* EXERCISE DIRECTIONS
Retype each line of the material exactly, please, skipping any picture in it.
========================
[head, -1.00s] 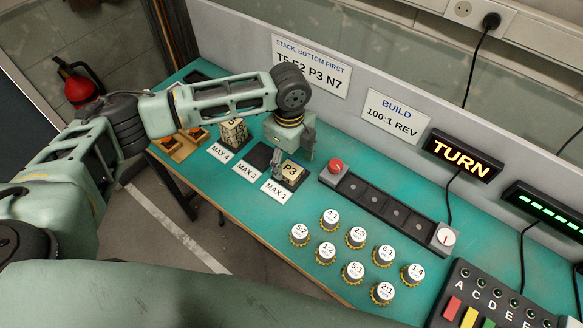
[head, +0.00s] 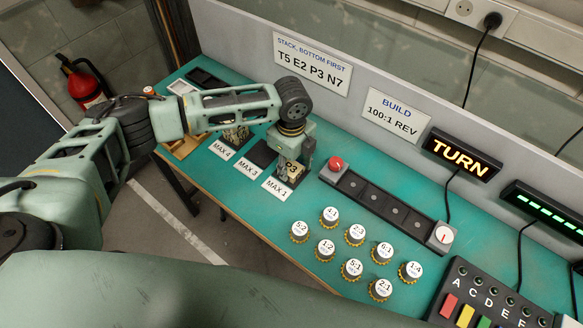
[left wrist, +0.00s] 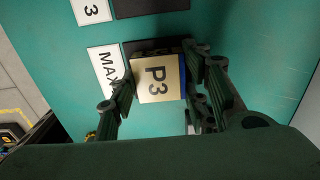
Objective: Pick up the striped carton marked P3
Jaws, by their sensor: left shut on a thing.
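The carton marked P3 (left wrist: 158,80) shows its pale top in the left wrist view, with a dark blue side at its right edge. In the head view the carton (head: 291,168) is partly hidden by my gripper. It is at the dark pad behind the MAX 1 label (head: 277,188); I cannot tell whether it touches the pad. My left gripper (left wrist: 160,84) has a finger on each side of the carton and is shut on it. It also shows in the head view (head: 290,167). My right gripper is not in view.
Another carton (head: 236,134) stands behind the MAX 4 label (head: 222,149), partly hidden by my arm. The MAX 3 pad (head: 262,154) looks empty. A red button (head: 337,163) is close on the right. Several round gear pieces (head: 352,269) stand toward the front.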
========================
* CORRECT OUTPUT
[head, -1.00s] 
[head, +0.00s] 
[left wrist, +0.00s] 
Objective: Pick up the striped carton marked P3
Jaws, by their sensor: left shut on a thing.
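The carton marked P3 (left wrist: 158,80) shows its pale top in the left wrist view, with a dark blue side at its right edge. In the head view the carton (head: 291,168) is partly hidden by my gripper. It is at the dark pad behind the MAX 1 label (head: 277,188); I cannot tell whether it touches the pad. My left gripper (left wrist: 160,84) has a finger on each side of the carton and is shut on it. It also shows in the head view (head: 290,167). My right gripper is not in view.
Another carton (head: 236,134) stands behind the MAX 4 label (head: 222,149), partly hidden by my arm. The MAX 3 pad (head: 262,154) looks empty. A red button (head: 337,163) is close on the right. Several round gear pieces (head: 352,269) stand toward the front.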

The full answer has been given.